Pull each line holding "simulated" out of the entries below.

## BEGIN

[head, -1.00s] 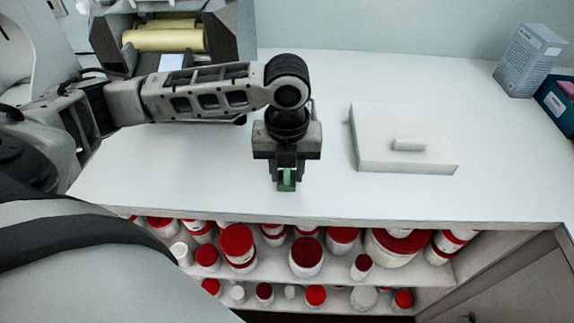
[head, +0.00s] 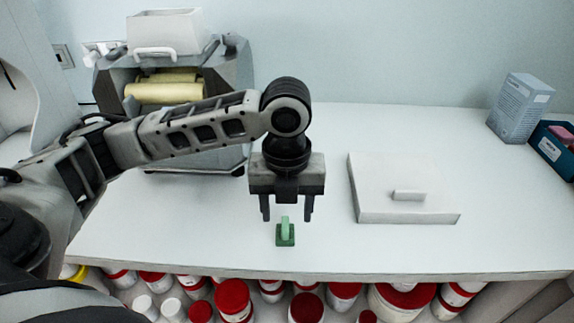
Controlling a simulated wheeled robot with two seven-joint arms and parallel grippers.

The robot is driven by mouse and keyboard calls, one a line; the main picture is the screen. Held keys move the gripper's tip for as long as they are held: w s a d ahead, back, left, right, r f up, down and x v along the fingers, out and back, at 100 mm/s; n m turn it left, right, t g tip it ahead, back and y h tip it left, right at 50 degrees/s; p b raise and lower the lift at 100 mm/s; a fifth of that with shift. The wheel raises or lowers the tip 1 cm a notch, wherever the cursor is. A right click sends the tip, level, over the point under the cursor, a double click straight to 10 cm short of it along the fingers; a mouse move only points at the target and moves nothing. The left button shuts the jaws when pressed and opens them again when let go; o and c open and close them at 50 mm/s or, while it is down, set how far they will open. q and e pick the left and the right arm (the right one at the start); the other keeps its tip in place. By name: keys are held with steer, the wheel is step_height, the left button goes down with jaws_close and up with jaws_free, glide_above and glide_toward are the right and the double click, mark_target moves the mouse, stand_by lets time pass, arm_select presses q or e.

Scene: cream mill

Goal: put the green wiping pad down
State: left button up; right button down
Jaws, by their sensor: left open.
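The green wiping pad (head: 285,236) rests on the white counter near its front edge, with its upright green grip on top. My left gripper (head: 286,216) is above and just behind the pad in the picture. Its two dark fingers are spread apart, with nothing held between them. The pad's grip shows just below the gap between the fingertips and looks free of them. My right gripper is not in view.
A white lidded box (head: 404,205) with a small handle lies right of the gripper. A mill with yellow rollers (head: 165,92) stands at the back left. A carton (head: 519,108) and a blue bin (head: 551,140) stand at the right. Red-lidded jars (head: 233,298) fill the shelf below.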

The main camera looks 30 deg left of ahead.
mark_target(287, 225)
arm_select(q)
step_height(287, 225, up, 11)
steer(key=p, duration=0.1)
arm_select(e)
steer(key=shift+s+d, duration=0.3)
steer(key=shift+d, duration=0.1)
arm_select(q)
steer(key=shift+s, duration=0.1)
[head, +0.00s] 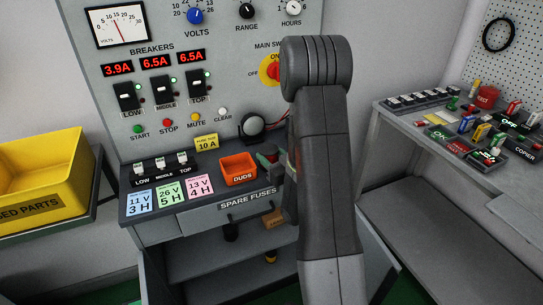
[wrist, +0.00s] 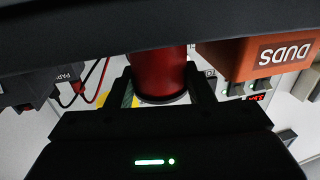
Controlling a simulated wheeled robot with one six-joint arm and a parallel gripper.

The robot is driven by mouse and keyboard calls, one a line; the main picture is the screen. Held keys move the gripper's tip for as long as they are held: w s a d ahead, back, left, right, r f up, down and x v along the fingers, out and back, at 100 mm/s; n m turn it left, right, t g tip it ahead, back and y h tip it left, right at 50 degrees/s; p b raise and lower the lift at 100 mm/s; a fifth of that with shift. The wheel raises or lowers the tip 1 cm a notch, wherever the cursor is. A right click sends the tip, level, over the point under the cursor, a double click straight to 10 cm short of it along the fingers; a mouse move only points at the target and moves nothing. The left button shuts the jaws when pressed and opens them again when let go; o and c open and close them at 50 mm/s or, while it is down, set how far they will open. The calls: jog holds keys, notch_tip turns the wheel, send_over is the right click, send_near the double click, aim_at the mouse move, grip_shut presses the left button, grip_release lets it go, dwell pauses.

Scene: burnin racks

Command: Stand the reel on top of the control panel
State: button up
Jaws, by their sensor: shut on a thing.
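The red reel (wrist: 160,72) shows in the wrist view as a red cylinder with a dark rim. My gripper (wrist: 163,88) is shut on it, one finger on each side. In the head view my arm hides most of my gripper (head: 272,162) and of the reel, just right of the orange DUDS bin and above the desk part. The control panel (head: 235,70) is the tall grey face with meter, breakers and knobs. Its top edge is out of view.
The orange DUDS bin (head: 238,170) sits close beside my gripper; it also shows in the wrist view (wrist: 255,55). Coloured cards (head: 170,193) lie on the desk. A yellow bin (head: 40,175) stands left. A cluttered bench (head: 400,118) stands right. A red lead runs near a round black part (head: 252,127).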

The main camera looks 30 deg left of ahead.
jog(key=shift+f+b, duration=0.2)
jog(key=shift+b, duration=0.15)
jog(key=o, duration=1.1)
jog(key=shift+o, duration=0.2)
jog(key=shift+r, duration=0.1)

## END
## BEGIN

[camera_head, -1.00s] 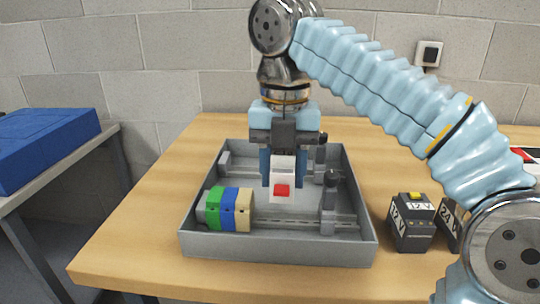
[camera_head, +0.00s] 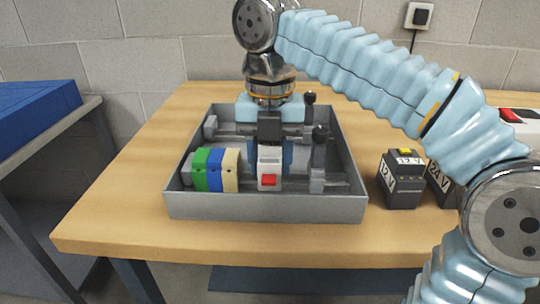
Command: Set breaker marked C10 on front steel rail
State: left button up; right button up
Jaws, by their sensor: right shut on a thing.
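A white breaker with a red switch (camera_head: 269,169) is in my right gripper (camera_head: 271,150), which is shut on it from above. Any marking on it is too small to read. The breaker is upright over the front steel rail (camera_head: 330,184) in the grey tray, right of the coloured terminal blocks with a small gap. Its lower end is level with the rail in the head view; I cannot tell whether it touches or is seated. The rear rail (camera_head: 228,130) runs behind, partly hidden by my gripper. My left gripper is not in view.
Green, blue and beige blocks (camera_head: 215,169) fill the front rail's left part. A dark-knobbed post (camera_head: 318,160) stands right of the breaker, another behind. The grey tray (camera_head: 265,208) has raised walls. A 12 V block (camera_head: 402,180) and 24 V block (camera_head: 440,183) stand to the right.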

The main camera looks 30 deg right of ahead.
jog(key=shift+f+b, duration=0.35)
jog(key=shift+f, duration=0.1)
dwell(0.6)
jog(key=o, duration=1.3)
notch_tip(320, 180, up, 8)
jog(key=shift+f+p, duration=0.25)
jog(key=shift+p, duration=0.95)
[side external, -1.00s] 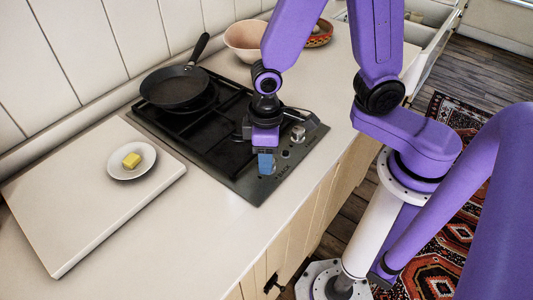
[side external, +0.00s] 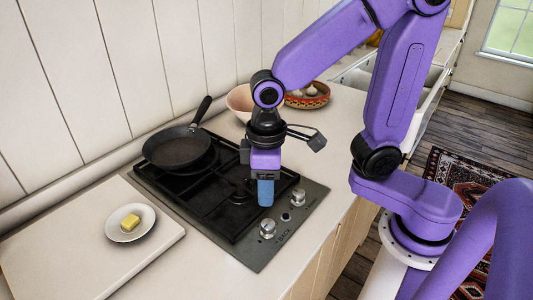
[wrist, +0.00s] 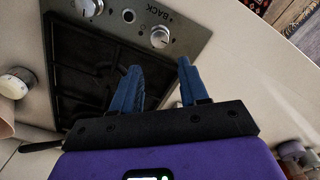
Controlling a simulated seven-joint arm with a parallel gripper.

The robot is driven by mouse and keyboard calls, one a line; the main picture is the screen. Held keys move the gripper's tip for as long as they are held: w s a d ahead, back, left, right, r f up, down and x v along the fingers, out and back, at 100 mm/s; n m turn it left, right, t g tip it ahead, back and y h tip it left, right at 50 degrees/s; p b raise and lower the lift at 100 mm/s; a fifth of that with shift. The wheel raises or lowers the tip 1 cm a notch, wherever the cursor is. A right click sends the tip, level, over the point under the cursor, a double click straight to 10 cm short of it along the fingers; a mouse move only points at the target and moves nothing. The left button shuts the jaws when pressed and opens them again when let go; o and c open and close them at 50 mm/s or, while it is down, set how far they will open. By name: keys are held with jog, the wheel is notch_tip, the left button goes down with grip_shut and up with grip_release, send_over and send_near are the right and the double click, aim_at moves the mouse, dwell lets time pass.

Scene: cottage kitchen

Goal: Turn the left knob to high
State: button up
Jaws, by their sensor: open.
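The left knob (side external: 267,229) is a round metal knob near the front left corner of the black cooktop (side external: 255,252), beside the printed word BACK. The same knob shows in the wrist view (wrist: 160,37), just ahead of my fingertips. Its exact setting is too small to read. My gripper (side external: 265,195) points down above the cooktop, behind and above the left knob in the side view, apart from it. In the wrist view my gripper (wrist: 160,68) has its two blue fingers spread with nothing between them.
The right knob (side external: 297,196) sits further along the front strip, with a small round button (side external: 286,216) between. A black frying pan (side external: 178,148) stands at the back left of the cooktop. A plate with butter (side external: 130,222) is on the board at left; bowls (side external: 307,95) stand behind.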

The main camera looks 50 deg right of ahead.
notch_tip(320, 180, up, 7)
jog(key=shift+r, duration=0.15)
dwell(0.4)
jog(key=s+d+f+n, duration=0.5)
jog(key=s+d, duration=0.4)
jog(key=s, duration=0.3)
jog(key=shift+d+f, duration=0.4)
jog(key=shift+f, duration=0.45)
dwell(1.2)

## END
## BEGIN

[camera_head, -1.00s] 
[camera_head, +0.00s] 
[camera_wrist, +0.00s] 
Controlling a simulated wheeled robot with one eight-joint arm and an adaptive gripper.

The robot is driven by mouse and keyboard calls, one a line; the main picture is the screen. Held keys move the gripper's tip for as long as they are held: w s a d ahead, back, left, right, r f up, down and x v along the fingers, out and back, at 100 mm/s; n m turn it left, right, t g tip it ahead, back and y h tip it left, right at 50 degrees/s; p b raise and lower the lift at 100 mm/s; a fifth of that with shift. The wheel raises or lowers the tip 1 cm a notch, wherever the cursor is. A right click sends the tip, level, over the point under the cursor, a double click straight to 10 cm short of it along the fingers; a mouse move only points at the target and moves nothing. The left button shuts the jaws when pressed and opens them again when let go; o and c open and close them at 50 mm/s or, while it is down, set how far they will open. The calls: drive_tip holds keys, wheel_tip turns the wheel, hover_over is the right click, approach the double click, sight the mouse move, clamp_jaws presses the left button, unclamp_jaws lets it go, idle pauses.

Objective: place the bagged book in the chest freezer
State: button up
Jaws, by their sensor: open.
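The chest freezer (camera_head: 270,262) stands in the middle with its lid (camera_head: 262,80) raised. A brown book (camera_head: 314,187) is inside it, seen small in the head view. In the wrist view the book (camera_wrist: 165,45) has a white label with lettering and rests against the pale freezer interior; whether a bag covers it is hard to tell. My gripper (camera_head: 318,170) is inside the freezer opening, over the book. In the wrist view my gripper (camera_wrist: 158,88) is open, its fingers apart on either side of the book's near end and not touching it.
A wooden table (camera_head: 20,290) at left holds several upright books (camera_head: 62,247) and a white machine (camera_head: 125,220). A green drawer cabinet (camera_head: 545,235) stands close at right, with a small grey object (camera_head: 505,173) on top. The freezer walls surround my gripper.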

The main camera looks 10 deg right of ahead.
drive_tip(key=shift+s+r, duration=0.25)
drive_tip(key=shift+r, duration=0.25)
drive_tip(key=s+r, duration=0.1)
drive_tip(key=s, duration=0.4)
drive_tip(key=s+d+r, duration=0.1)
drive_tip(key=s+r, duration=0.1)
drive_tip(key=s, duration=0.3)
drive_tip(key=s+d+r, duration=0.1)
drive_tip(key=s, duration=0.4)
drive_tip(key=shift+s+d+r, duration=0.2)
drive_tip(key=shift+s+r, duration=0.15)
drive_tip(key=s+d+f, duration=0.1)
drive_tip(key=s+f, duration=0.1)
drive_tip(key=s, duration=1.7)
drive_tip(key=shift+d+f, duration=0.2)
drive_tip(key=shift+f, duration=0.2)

## END

→ REPLY TO THE TASK
Controlling a simulated wheeled robot with two seven-joint arms and parallel grippers.
Controlling a simulated wheeled robot with one six-joint arm and a parallel gripper.
Controlling a simulated seven-joint arm with a parallel gripper.
Controlling a simulated wheeled robot with one eight-joint arm and an adaptive gripper.

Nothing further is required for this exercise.